However in the past few years smart telescopes have been coming out which I’ve been watching keenly. At first they were £3k, then £2k and then the one I bought direct from China was £350. A Seestar S50.

It’s a wonderfully constructed device. Carbon fibre tripod, nice knurled bits, built in anti dew heater, built in anti light pollution lens which it automatically uses if needed. 60gb hard drive and puts out its own WiFi which you connect your phone to. And it talks you through what it’s doing.
Started off with the sun:

Took a picture of the moon earlier, you can see the limitations of the 2mp sensor and there was also a lot of heat haze.

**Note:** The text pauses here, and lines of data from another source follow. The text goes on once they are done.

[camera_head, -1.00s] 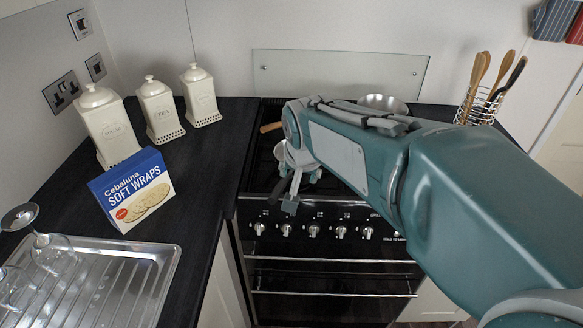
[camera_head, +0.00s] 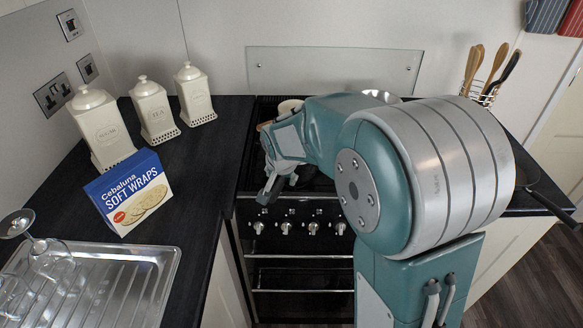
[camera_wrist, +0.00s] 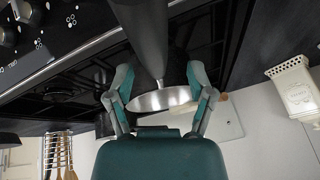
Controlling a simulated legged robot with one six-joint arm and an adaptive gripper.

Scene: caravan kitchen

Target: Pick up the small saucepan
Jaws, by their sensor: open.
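A shiny metal pan (camera_wrist: 160,99) with a thick dark grey handle (camera_wrist: 146,35) shows in the wrist view. I take it for the small saucepan. Its handle runs between the two fingers of my open gripper (camera_wrist: 160,73), with gaps visible on both sides. In the head view my gripper (camera_head: 272,187) is low over the front left of the black cooker (camera_head: 300,215). My arm hides most of the hob there, and I cannot make out the handle in that view. A silver pan rim (camera_head: 381,96) shows behind my arm at the back of the hob.
A pale round vessel (camera_head: 290,106) sits at the back left of the hob. Cream canisters (camera_head: 101,130) and a soft wraps box (camera_head: 130,194) stand on the left worktop. A utensil rack (camera_head: 488,92) and a dark pan handle (camera_head: 548,200) are at right.

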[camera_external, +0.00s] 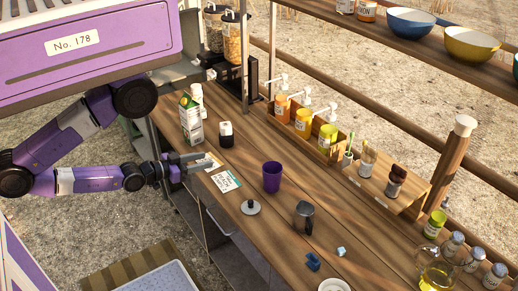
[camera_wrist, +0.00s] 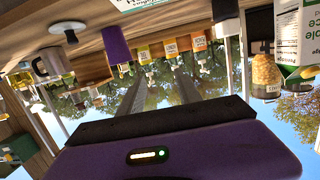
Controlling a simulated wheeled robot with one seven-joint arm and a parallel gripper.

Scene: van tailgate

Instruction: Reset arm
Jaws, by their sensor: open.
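My gripper (camera_external: 197,160) is at the end of my purple arm, at the left edge of the wooden counter (camera_external: 335,250), close to the white cards (camera_external: 225,181). In the wrist view its two grey fingers (camera_wrist: 160,92) stand apart with nothing seen between them. That view is upside down, with the counter along the top. The purple cup (camera_external: 272,178) stands to the right of my gripper, apart from it; it also shows in the wrist view (camera_wrist: 116,46).
A carton (camera_external: 191,118) and a black-and-white container (camera_external: 226,134) stand behind my gripper. A lid (camera_external: 250,207) and a metal mug (camera_external: 304,218) are nearer the front. Pump bottles (camera_external: 303,122) line the back rack. A bowl shelf (camera_external: 430,50) hangs at upper right.

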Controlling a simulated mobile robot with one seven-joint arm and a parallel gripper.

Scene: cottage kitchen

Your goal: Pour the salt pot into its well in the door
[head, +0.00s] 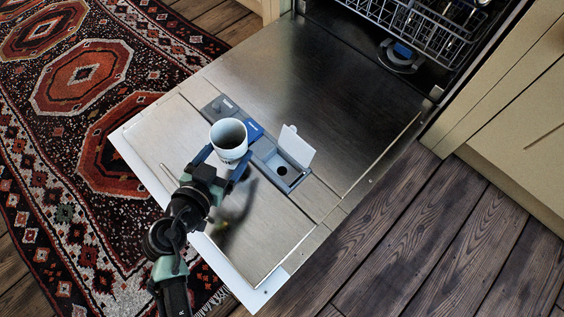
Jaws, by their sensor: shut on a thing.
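The pot is upright, mouth up, above the open dishwasher door (303,75). The well (282,170) is a grey recess in the door's dispenser panel, to the right of the pot. Its pale lid (296,147) stands open, and a dark round hole shows inside. The pot is beside the well in the picture, not over it. My gripper's fingertips are partly hidden by the pot.
A grey and blue dispenser part (223,107) lies left of the pot on the same panel. The dish rack (425,28) stands inside the dishwasher at the upper right. A patterned rug (75,77) and wood floor (420,235) flank the door.

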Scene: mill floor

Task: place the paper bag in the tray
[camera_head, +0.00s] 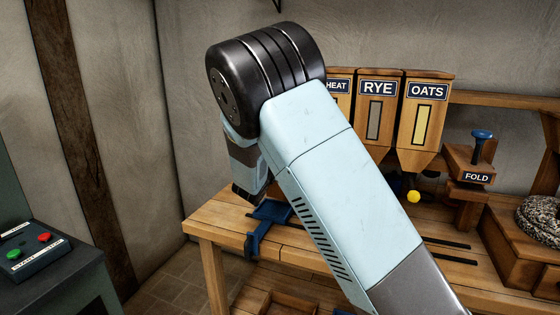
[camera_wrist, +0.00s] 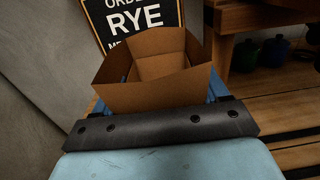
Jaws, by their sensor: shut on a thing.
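The paper bag (camera_wrist: 150,97) is brown, square and open at the top; I see into it in the wrist view. My gripper (camera_wrist: 158,100) is shut on it, with bits of blue finger showing at either side behind the dark bar. In the head view my arm covers the middle of the scene, and I cannot make out the bag there. I cannot make out a tray for certain; a low wooden frame (camera_head: 290,303) shows under the bench at the bottom edge, partly cut off.
A wooden bench (camera_head: 225,222) stands behind my arm, with a blue piece (camera_head: 268,213) at its edge. WHEAT, RYE (camera_head: 376,95) and OATS (camera_head: 427,110) bins and a FOLD stand (camera_head: 477,170) are at the back. An order sign (camera_wrist: 133,20) reads RYE. A button box (camera_head: 35,250) is left.

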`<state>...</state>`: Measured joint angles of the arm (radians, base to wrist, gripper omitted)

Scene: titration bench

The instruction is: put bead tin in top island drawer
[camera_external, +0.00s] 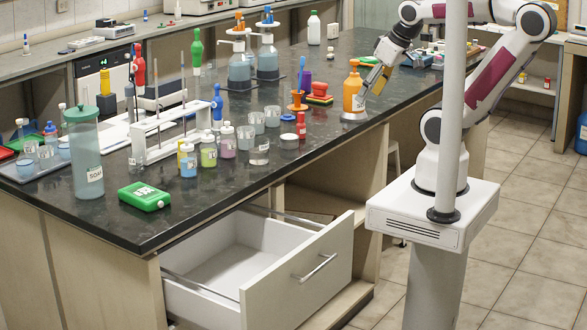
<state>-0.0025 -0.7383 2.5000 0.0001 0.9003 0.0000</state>
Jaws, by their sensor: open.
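The top island drawer (297,280) is pulled out at the island's front, and its visible inside is empty. My gripper (362,102) is open and points down over the far right part of the island top, beside an orange pump bottle (352,88). A low, pale round piece (355,117) lies just below my fingertips. I cannot tell whether it is the bead tin or whether the fingers touch it. A small red cylinder (301,126) stands to its left among the glassware. No label identifies the bead tin.
A green box (145,196) lies near the island's front left corner, beside a tall jar (84,158). Several small bottles and beakers crowd the middle, with a red stamp-like block (319,94) behind. The dark worktop (270,172) is clear along its front right edge above the drawer.

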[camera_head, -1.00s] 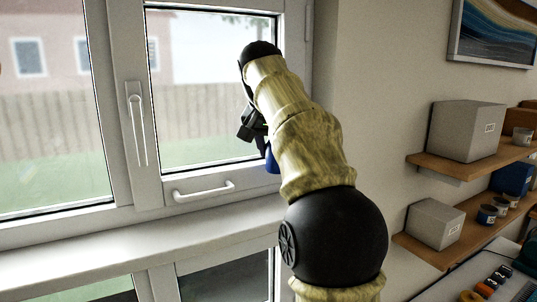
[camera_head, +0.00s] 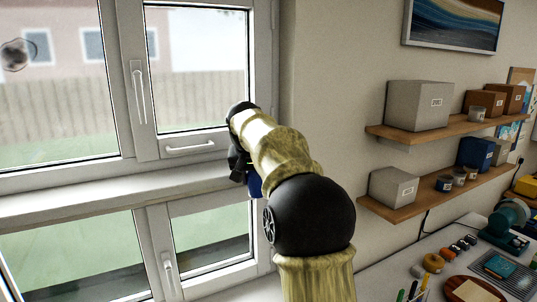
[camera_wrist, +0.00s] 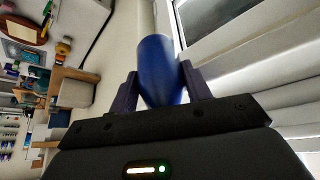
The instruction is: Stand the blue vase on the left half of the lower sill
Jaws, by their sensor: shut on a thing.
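The blue vase (camera_wrist: 158,70) is held between the two fingers of my gripper (camera_wrist: 159,76) in the wrist view. In the head view only a small part of the vase (camera_head: 254,183) shows beside my arm. My gripper (camera_head: 240,168) is partly hidden behind my arm there, in front of the right end of the upper white ledge (camera_head: 95,200). The vase appears off any surface. A pale strip (camera_head: 232,291) at the bottom edge, below the lower windows, may be the lower sill; most of it is out of view.
The lower window has a handle (camera_head: 170,272) on its frame. To the right are an upper shelf (camera_head: 440,128) and lower shelf (camera_head: 428,192) with boxes and tins. A worktop with pens, small jars and a round wooden board (camera_head: 470,290) is at lower right.

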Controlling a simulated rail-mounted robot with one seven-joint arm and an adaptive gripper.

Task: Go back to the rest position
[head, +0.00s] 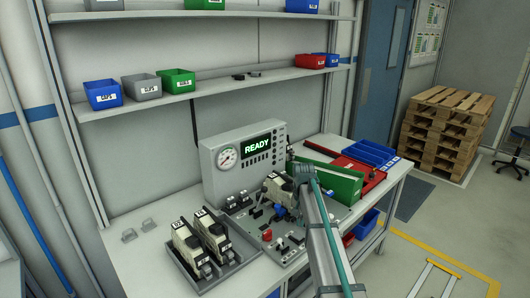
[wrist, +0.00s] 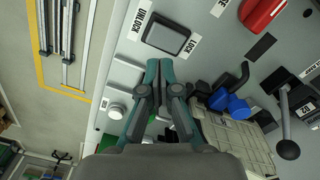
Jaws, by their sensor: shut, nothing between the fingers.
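My gripper (wrist: 158,72) shows in the wrist view with its two teal fingertips together, shut and empty. It is over the bench fixture, just below a dark rocker switch (wrist: 173,33) labelled UNLOCK and LOCK; I cannot tell whether it touches it. In the head view my arm (head: 325,240) reaches up from the bottom to the fixture panel, and its end hides part of it. A grey control box (head: 222,178) with a gauge and a display reading READY (head: 257,146) stands behind.
A tray (head: 222,262) with two cream units (head: 190,245) sits at the bench's left. In the wrist view a black lever (wrist: 287,148) and red part (wrist: 262,14) stand close by.

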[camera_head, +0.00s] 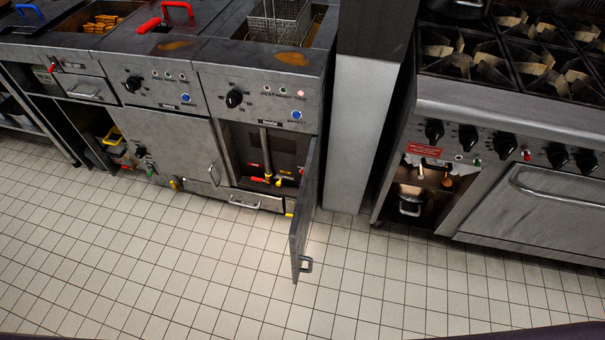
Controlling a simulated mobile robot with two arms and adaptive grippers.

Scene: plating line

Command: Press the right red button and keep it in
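A small red button or knob (526,155) shows on the range's front panel, at the right, between black knobs. A small green one (477,162) sits to its left on the same panel. Another small red part (53,67) shows on the left fryer's front; I cannot tell whether it is a button. The fryers carry round blue buttons, one on the middle fryer (185,97) and one on the right fryer (296,115). Whether any button is pressed in cannot be told. Neither of my grippers is in view.
The right fryer's cabinet door (304,212) stands open into the aisle, showing pipes and red and yellow valve handles. A pale pillar (347,135) separates the fryers from the range (437,97). An open bay under the range holds a pot (411,203). The tiled floor (180,260) in front is clear.

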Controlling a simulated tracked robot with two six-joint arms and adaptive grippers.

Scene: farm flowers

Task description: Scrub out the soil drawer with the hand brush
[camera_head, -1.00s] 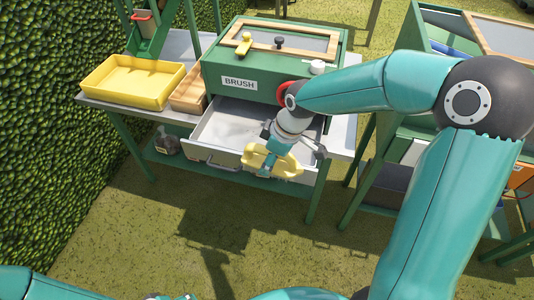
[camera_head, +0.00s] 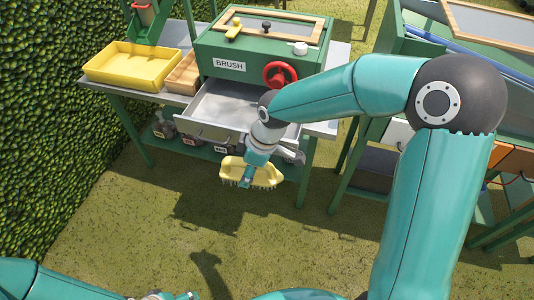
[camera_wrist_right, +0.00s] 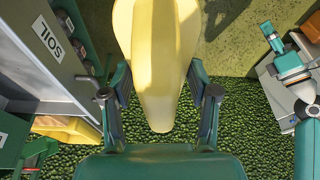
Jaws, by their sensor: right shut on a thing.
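My right gripper (camera_head: 249,172) is shut on the yellow hand brush (camera_head: 266,177), whose bristles point down. It holds the brush in the air in front of the open soil drawer (camera_head: 226,95), apart from it. The drawer is grey metal and pulled out below the green box; my right wrist covers part of its right side. In the right wrist view the brush (camera_wrist_right: 158,50) lies between the two fingers (camera_wrist_right: 160,92), and a SOIL label (camera_wrist_right: 48,37) shows at the left. My left gripper (camera_head: 170,296) is only partly in view at the bottom edge; its jaws are unclear.
A yellow tray (camera_head: 133,62) and a wooden box (camera_head: 183,75) stand left of the green box labelled BRUSH (camera_head: 229,65). A red handwheel (camera_head: 280,75) is on its front. Jars (camera_head: 190,140) stand on the lower shelf. Open grass lies in front.

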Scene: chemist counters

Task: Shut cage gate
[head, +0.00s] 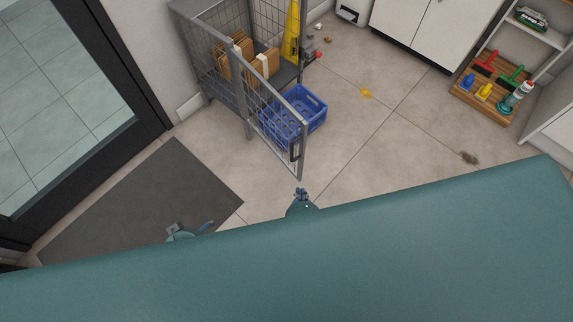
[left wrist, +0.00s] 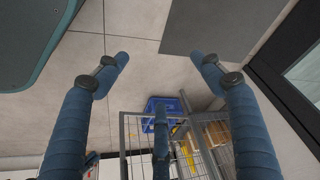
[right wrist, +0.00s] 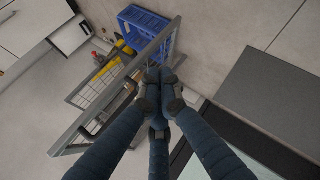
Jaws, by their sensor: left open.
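The cage gate (head: 303,135) is a grey metal frame with wire mesh. In the head view it stands open, swung out from the cage (head: 206,55) towards me. A dark handle (head: 295,152) sits near its free edge. My right gripper (head: 301,191) is just below the gate's free end in the head view. In the right wrist view its fingers (right wrist: 161,76) are together, with grey framework right behind them; I cannot tell whether they touch it. My left gripper (head: 207,225) is open and empty, left of the gate, over the dark mat; its spread fingers show in the left wrist view (left wrist: 166,60).
A blue crate (head: 318,104) stands on the floor right beside the gate. A dark mat (head: 135,205) lies at left. A wooden board with colored tools (head: 490,85) is at right.

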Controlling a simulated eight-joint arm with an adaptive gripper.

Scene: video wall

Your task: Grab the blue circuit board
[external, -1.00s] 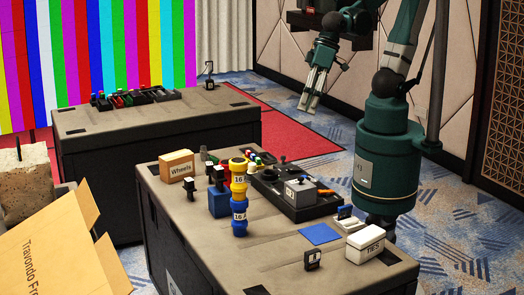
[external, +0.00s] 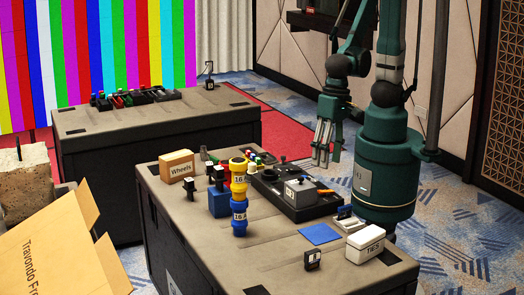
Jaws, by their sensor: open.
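The blue circuit board (external: 320,233) is a thin flat blue square. It lies flat on the near case top, toward its right side, between the black tray and the white box. My gripper (external: 322,162) hangs fingers-down behind the far edge of this case, above and beyond the board, clearly apart from it. Its fingers are open and nothing shows between them.
A black tray (external: 318,212) holding a grey box stands just behind the board. A white labelled box (external: 365,246) is to its right and a small black item (external: 312,260) in front. Yellow and blue connectors (external: 239,217) stand left.

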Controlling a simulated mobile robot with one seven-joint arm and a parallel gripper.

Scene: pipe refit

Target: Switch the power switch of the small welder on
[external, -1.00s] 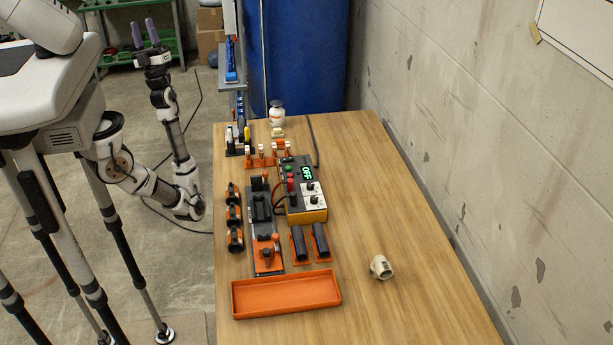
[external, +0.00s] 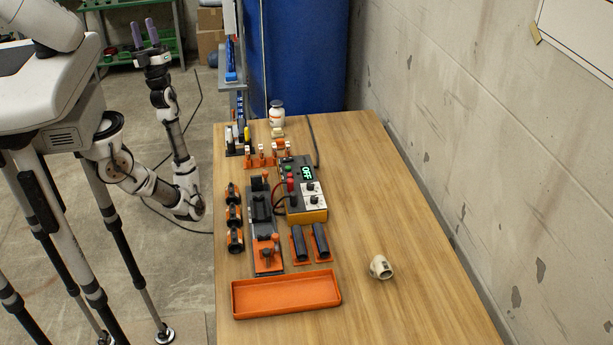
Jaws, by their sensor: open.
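The small welder (external: 310,205) is a box with a dark top and a yellow-orange lower front, standing on the wooden table. Its green display (external: 307,173) reads OFF. White dials sit on its face, and a green and a red button or knob show on its left side; I cannot tell which part is the power switch. My gripper (external: 144,33) is open and empty, with its two purple-tipped fingers pointing up. It is off the table to the far left, well away from the welder.
An orange tray (external: 286,295) lies at the table's near end. A beige pipe fitting (external: 380,267) lies to its right. Black pipes in orange holders (external: 299,245) and a clamp rig (external: 262,207) stand close by the welder. A white bottle (external: 277,115) stands at the back.

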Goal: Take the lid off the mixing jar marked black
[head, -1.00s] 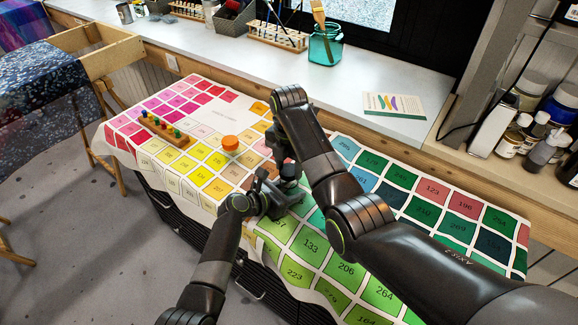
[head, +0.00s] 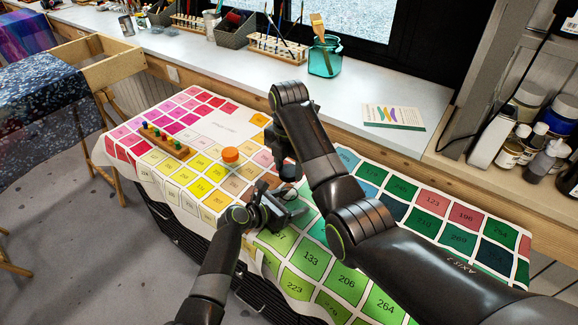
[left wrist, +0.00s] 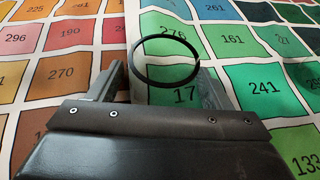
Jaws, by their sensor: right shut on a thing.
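My right gripper (head: 289,158), partly hidden behind its own arm, points down and is shut on a dark round piece (head: 288,173), which looks like a lid. I cannot read a mark on it. My left gripper (head: 277,208) is low over the cloth, just below that piece. In the left wrist view its fingers (left wrist: 158,85) stand apart on either side of a thin black ring (left wrist: 166,83), perhaps the open rim of a clear jar. Printed cloth shows through the ring. Whether the fingers touch it I cannot tell.
An orange-topped pot (head: 230,155) and a wooden rack of small colored pegs (head: 163,143) stand on the chart cloth (head: 225,128) to the left. A counter with brushes and a teal jar (head: 325,57) runs behind. Bottles (head: 520,140) fill the right shelf.

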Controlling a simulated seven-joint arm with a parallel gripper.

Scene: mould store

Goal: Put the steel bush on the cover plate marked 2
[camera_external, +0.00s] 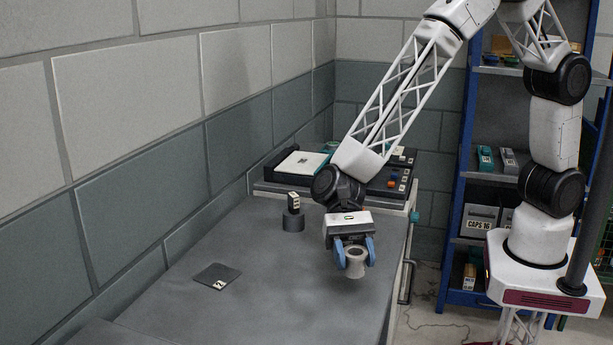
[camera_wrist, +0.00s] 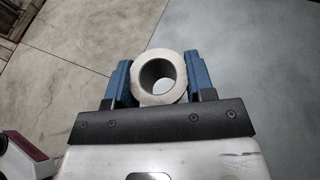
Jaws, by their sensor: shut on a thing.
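My gripper (camera_external: 355,254) has blue fingers and is shut on the steel bush (camera_external: 356,270), a pale flanged ring. In the wrist view the bush (camera_wrist: 140,78) sits between the two blue fingers, its round bore facing the camera. In the external view the bush appears over the right part of the grey table; I cannot tell for certain how far above it. The cover plate marked 2 (camera_external: 215,274) is a thin dark square lying flat on the table to the left of my gripper, with nothing on it.
A dark round block with a small labelled piece on top (camera_external: 293,214) stands behind, left of my gripper. A dark console (camera_external: 300,164) fills the table's far end. The grey table (camera_external: 290,290) is clear between gripper and plate. A blue shelf (camera_external: 474,130) stands behind right.

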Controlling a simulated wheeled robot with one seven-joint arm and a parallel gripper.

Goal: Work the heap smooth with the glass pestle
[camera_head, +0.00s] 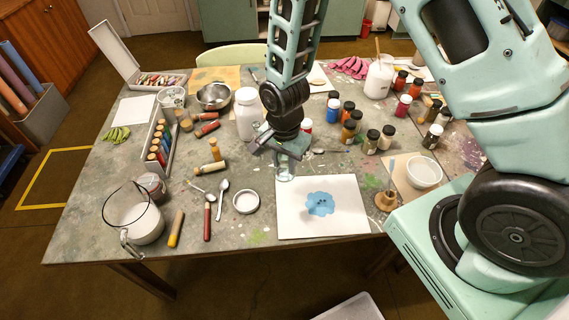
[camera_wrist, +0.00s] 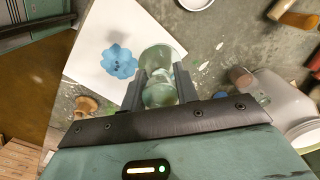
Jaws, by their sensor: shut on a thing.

Going back to yesterday at twilight it recommended a galaxy, I was sceptical given it was still so bright you could only see about 4 stars with the naked eye. When it pictures deep space objects it takes 10s exposures, moves itself to counteract the rotation of the earth, takes another 10s exposure, analyses it and if it’s good it adds it to the stack. Yesterday I was getting a 50% rejection rate not helped with being under a flight path. But 15 minutes later I had an image of M51


Getting pretty dark and I fancy trying the Crescent nebula

I think my mind is blown almost as much at that nebula. Bloody heck that’s good.
Tried the M33 galaxy after that but I got too cocky, messed with the focus and it’s not as good. It’s really hard to focus and I’ve bought a lens to help with that for my next try.

Still, captured all that on a hot hazy night here, where it isn’t truly dark until after midnight. Amazing little bit of tech and my pictures are crap compared to what others are putting out so there is a learning curve to get the best out of it.